If, given a set of nonzero values, the ratio between the min and max is at least $\frac{1}{2}$, is this true for all other values inside the set?

Question

I haven't been able to prove this, or come up with a counterxample.

Given a set of nonzero values $A = \{a_1, a_2, ... a_n\}$, and given the hypothesis that ${\min(A)\over\max(A)}\geq\frac{1}{2}$, does the hypothesis imply that such condition is satisfied by every couple of elements $(a_i,a_j), i\neq j$?

I tried this by plugging in some numbers, and it appears to hold true, intuitively as well, but I haven't been able to generalize this yet.

Any help is highly appreciated.

Answer 1

For all $k$ you have $\min(A)\leq a_k \leq \max(A)$. If $a_1,\ldots,a_n>0$, then for all $i,j$ it holds $$\frac{a_i}{a_j} \geq \frac{\min(A)}{a_j}\geq \frac{\min(A)}{\max(A)}.$$

Answer 2

Take two distinct $a_i$ and $a_j$ from $A$. Then $a_i\ge\min(A)$ and $a_j\le\max(A)$. If $\min(A)>0$ then $a_j>0$ and $\max(A)>0$, so $\frac{1}{a_j}\ge\frac{1}{\max(A)}$. In that case $\frac{a_i}{a_j}\ge\frac{a_i}{\max(A)}\ge\frac{\min(A)}{\max(A)}$ (since we have $\frac{1}{\max(A)}>0$ and $a_i>0$). Then $\frac{a_i}{a_j}\ge\frac{1}{2}$.

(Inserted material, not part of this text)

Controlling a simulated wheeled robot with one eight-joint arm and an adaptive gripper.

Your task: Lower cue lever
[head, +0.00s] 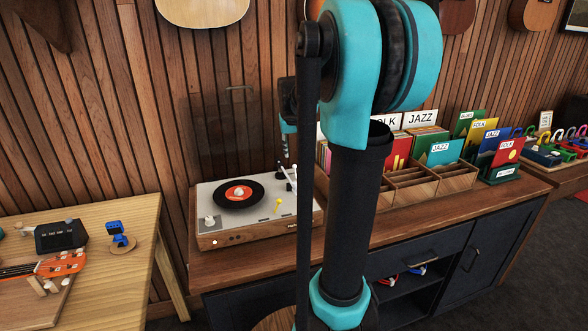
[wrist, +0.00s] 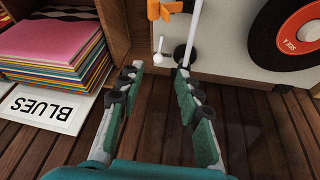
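The turntable (head: 222,234) has a pale top and wooden sides. A black record with a red label (head: 238,194) lies on it. The white tonearm (wrist: 193,32) rises from a round black base beside the record. A small white lever (wrist: 148,56) with a rounded end sits left of that base in the wrist view; it looks like the cue lever, but its raised or lowered position is unclear. My gripper (wrist: 158,76) is open and empty, its fingers on either side of the lever's place in the picture and apart from it. In the head view my gripper (head: 287,150) hangs above the tonearm's end.
An orange-yellow part (wrist: 165,9) stands near the tonearm. A clear raised lid (head: 235,125) is behind the turntable. A wooden record rack (head: 455,178) with upright sleeves stands right of it. A wooden table (head: 120,280) with ukulele parts is at left.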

If $\min(A)<0$ (we can't have $\min(A)=0$ by hypothesis) then we must have $\max(A)<0$, because in other case $\frac{\min(A)}{\max(A)}<0$, which can't happen since $\frac{\min(A)}{\max(A)}\ge\frac{1}{2}$. So in this case both $a_i$ and $a_j$ are negative numbers. In fact, once we have that $\max(A)<0$ it follows from $\max(A)\ge\min(A)$ that $\frac{\min(A)}{\max(A)}\ge1$. So your set has to be just of negative numbers, but taking that into account, every set you take will satisfy the inequality. However, it's easy to see that not every pair of negative numbers satisfy it, since we could take $\frac{-1}{-3}<\frac{1}{2}$ for example. So for $\min(A)<0$ the statement is false. It would be true if we require $a_i\le a_j$ in the fraction (or equivalentyly $|a_i|\ge|a_j|$, since they have to be negative numbers), by the same argument as before.